- Vom Masken-Debakel an den Schulen
Die Schulöffnungen werden angesichts der steigenden Corona-Fallzahlen kritisch betrachtet. Auch die Sinnhaftigkeit einer Maskenpflicht im Unterricht wird heiß debattiert. Doch das Scheitern der Bildungspolitik liegt tiefer, findet Lilli Fischer.
Seit gut zwei Wochen findet in den ersten Schulen wieder Unterricht statt. Die Klassenzimmer sind voll besetzt und es soll, so gut es geht, einen Regelbetrieb geben. So die Theorie.
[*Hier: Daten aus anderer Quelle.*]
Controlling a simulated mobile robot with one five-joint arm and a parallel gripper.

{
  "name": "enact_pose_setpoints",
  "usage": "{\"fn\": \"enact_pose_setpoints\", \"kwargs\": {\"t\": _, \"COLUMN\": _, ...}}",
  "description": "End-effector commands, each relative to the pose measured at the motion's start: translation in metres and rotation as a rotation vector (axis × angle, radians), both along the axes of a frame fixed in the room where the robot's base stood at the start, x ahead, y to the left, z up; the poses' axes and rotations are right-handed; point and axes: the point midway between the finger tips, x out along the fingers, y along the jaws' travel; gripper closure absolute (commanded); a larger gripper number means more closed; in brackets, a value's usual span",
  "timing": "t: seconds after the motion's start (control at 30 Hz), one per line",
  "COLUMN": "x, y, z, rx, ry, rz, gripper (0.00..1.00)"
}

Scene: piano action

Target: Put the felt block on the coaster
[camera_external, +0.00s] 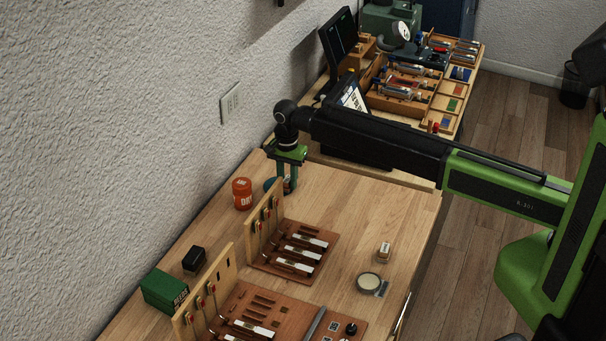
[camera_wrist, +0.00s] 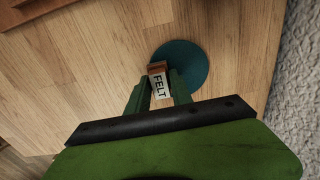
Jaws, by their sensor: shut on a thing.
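My gripper (camera_wrist: 160,92) is shut on the felt block (camera_wrist: 158,83), a small brown block with a white label reading FELT. The coaster (camera_wrist: 190,60) is a flat teal disc on the wooden bench. In the wrist view the block overlaps the coaster's left edge; I cannot tell whether it touches it. In the external view my gripper (camera_external: 288,182) points down at the back of the bench, and the coaster (camera_external: 269,184) shows partly beside it, behind a wooden upright. The block cannot be made out clearly there.
An orange jar (camera_external: 242,194) stands left of the coaster. An upright key-action model (camera_external: 291,250) stands in front of it. A small labelled block (camera_external: 384,252) and a round tin (camera_external: 369,282) lie at right. The wall runs close along the left.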

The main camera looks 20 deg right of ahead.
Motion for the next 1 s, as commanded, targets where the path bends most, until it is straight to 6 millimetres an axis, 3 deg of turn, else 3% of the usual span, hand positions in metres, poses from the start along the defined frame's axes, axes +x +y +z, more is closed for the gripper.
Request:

Der Plan ist: Wenn alle eine Maske tragen, dann kann das Lernen wie üblich stattfinden, quasi wie im Februar, nur eben mit Maske. Bei 36 Grad. Meiner Meinung nach eine Zumutung. Doch das Debakel der Schulpolitik in Krisenzeiten hat eine ganz andere Chronologie und die Maskenpflicht ist nur die Spitze.
Das Scheitern der Schulpolitik
Lassen Sie mich kurz rekapitulieren: Am 16. März, einem Montag, schlossen in Deutschland die Schultüren. Geplant war, die Kinder bis nach den Osterferien zu Hause zu beschulen. Bekannt wurde der Entschluss zur Schließung am Donnerstag zuvor. Trotzdem gab es nicht wenige Schulen und auch Lehrer, die sich zurückgelehnt und zunächst keine Arbeitsanweisungen für ihre Schüler mitgegeben haben. Es handelte sich ja zunächst auch nur um wenige Wochen. Nach den Osterferien würde schon alles wieder seinen geregelten Gang gehen.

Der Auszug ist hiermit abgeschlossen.